Premier choc, première montagne, aujourd’hui disparue

A l’ère primaire, la première montagne vosgienne est un contrefort du massif hercynien qui barre toute l’Europe

La montagne hercynienne initiale émerge dans un premier choc intercontinental, entre un grand continent en Europe du nord et un bloc africain [1]. Elle comporte plusieurs « mottes » qui formeront le massif central, le socle du futur bassin parisien, le socle breton.

A l’origine, des vases s’accumulent au fond d’une mer pendant plus de cent mille ans.

Cent mille ans, c’est le temps qu’il aura fallu pour que la couche de vase initiale se dépose à l’époque du Dévonien, et se compacte en roche sombre, les « grauwacke », que l’on retrouve aujourd’hui au flanc des vallées vosgiennes, et que des carrières concassent de nos jours pour fournir le ballast solide des lignes TGV.
A proximité du trait de côte de la mer hercynienne s’installent quelques récifs coralliens [2] que des carrières de marbre exploitent du côté de Russ.

Le choc intercontinental nord-sud génère deux grosses mottes granitiques : les Vosges du nord, les Vosges du sud

Les secteurs les plus comprimés génèrent les filons miniers, et les massifs granitiques

Dans la zone de frottement entre la motte du nord et de celle du sud, la cuisson est moins forte, ce qui donnera un large secteur de gneiss, une roche un peu plus tendre à l’érosion que le granite. Les « jus » de cette cuisson partielle, chargés de métaux fondus, s’enfilent dans les multiples fissures. En refroidissant, ces suintements métallifères durcissent en autant de filons de minerai (plomb, argent, etc.). La zone de soudure deviendra plus tard la vallée minière de Sainte-Marie.

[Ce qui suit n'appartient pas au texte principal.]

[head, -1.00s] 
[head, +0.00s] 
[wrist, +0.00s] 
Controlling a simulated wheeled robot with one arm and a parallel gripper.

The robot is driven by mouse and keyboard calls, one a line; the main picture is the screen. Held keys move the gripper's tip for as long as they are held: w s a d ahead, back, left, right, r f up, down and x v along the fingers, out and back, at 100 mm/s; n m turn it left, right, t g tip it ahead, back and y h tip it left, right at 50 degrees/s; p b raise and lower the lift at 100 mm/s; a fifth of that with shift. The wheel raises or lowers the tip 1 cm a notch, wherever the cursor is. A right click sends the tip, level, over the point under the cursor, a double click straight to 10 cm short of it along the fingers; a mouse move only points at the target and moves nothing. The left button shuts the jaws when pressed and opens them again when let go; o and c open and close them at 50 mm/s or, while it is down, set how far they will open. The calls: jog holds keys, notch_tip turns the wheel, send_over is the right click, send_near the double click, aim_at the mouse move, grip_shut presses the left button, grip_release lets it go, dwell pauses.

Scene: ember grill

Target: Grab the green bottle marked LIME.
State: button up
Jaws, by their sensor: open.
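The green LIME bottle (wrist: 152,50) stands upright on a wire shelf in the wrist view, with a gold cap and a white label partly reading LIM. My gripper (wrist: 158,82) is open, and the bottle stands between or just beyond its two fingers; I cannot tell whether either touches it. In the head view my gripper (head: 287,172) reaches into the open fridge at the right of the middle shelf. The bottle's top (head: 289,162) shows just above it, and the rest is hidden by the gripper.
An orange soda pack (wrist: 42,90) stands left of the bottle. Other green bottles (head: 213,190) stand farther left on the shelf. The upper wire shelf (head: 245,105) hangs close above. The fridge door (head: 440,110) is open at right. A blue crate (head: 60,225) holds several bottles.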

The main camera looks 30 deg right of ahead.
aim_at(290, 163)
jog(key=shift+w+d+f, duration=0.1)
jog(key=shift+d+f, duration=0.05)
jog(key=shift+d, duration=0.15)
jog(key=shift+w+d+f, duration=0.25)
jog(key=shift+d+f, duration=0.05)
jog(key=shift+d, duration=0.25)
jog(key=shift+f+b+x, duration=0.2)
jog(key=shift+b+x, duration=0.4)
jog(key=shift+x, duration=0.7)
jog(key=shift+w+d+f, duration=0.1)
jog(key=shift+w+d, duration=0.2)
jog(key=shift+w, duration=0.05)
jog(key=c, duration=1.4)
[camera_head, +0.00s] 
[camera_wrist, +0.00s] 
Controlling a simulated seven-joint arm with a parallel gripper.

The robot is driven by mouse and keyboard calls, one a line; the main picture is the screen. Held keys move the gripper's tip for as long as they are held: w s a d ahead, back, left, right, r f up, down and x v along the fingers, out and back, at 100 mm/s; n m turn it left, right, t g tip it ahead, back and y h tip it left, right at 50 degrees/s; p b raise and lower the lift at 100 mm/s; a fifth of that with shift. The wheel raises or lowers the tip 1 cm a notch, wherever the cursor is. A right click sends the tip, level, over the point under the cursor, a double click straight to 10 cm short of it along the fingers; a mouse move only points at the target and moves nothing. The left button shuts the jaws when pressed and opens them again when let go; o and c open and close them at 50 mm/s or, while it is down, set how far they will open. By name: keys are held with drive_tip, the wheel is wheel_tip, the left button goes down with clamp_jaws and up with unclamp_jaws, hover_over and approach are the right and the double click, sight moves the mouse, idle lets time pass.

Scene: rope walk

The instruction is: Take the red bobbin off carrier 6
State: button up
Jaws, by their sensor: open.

Dans les secteurs les plus compactés de la motte sud, à quelques kilomètres sous le sol, plusieurs bulles de roche fondent totalement [3]. Elles cristallisent lentement, et forment le granite des ballons des Vosges.

Attention, pour l’instant ce granite reste enfoui à plusieurs kilomètres sous la surface terrestre ; il est encore très loin de tracer la ligne bleue des Vosges. La couleur de ces granites varie selon la composition initiale de la vase. Les plus à l’ouest, qui formeront un jour le granite des crêtes, sont les plus gris, les plus sombres. Un granite plus clair formera les ballons. Au nord, le granite de Senones est plus clair, rosé [4] ; il est exploité pour la construction. Pendant la guerre, la carrière du Struthof aura été de sinistre mémoire.
A la périphérie de cette montagne hercynienne s’éparpillent des débris qui se compacteront [5]. C’est ainsi que le futur ballon vosgien se trouve cerné de versant diversifiés où les potiers trouvent une large palette de matériaux. Les lignes du relief s’en ressentent également : un versant arrondi résulte de l’érosion d’une vase tendre, moins compactée [6] ; elle peut faire face à un versant d’à pics taillés dans un grès issu de la vitrification des débris de sable. Certains de ces versants situés sur la faille vosgienne formeront plus tard comme un escalier qui dévale sur la plaine.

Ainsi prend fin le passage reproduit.